What is common between say koan study and mathematics is the broad process from being confronted with a conundrum to discovery or resolution. That inevitably involves a "tectonic shift" in understanding. Both also involve, at some point, forgetting about yourself and just let the mind or awareness do its job.

I agree with Phil that even when the language is used normally and not deliberately in confounding manner, it is still important to understand the metaphors and the context of the time and place.
:hands:

philg
27 May 20, 11:22
Going back to the theme of the thread, does it matter, if you are using koans, whether the koans used are the 'traditional' ones or not?
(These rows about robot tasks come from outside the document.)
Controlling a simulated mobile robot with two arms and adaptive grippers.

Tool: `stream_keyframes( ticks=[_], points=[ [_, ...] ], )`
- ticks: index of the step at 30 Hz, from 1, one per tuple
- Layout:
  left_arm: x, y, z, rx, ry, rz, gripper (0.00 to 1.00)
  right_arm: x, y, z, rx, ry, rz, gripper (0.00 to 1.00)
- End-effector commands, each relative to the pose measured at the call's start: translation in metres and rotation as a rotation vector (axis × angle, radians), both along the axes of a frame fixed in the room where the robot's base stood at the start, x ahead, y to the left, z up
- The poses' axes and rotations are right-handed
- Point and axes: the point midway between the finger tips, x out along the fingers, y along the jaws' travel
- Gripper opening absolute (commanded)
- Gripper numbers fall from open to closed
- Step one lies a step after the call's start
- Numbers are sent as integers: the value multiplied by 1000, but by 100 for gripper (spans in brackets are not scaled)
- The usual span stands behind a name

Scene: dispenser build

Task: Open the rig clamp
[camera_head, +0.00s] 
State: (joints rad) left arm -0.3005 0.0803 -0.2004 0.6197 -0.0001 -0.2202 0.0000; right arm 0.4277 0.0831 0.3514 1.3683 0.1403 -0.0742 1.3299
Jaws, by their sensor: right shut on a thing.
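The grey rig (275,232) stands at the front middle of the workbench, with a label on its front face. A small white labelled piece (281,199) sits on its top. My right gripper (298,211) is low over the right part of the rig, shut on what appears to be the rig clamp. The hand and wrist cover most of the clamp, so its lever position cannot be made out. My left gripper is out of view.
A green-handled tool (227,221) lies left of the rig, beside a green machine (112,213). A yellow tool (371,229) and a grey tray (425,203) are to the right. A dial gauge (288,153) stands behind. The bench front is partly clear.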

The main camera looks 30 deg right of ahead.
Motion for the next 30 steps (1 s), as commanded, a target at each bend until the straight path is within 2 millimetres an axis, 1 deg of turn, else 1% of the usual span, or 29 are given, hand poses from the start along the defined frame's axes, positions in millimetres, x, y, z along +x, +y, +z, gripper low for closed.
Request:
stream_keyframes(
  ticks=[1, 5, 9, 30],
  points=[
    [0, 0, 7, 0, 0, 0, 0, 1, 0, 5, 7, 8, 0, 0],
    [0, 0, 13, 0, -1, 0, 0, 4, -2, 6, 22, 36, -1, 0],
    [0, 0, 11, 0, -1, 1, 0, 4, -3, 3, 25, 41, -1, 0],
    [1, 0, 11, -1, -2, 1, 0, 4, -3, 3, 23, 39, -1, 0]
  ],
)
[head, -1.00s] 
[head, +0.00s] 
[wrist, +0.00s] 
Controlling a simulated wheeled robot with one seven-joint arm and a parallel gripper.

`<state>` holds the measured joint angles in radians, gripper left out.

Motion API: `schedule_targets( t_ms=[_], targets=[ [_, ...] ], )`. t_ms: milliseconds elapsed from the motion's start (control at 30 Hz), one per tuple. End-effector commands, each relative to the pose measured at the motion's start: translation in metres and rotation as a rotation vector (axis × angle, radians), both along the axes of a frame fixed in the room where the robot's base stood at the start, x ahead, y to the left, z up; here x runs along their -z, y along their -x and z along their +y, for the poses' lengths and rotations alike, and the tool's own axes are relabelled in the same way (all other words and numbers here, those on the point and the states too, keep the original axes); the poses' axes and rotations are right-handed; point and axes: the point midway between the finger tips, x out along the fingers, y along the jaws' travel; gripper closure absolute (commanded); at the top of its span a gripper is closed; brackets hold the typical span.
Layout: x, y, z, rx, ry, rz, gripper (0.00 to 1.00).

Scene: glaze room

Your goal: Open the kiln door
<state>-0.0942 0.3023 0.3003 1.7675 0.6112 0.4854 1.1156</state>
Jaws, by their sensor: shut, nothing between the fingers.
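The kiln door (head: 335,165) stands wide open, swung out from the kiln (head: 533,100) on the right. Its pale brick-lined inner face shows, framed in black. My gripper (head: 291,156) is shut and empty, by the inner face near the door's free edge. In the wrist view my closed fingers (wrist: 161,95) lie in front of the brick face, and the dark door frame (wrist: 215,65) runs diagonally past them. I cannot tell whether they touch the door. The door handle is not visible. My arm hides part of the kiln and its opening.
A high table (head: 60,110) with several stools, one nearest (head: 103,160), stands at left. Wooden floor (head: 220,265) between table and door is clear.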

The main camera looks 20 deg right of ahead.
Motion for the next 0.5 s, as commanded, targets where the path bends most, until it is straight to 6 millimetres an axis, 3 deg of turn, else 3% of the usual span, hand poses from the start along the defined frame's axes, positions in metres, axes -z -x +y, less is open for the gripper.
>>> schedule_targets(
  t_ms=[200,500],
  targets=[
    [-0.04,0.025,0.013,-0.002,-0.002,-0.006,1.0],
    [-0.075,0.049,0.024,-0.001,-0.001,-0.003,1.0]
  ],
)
I spent a year reading and re-reading 'Samurai Zen: The Warrior Koans' by Trevor Leggett, seeing which koans resonated and which didn't. It was interesting the effect some had while others brought in images of tumbleweed. I then searched my memory for similar things I had used as part of my practice and realised that I had used a lot of science, from big bang to bootstrap theory to chaos theory and so on. Cutting edge ideas from macro and micro areas of science. So my point is if you are following koan practice is there any need to use any Buddhist koans, but are you still a Buddhist if you don't and every koan is 'modern'?

trusolo
27 May 20, 17:03
Ah, I see what you are saying. In that sense, it should not make a difference provided the goal is the same. “koan” for the sake of understanding some science theory or fact-gathering would probably not considered “buddhist” unless it is just an intermediate step in your investigations. The buddhist goal I think is always to experience three marks of existence ( Anicca, Dukkha, Annata: ADA ) in everything. My attitude is to use whatever helps in this regard. If it is science that helps me to see ADA, even though it may be only conceptually, it is still worth it. There are other methods to experience it directly.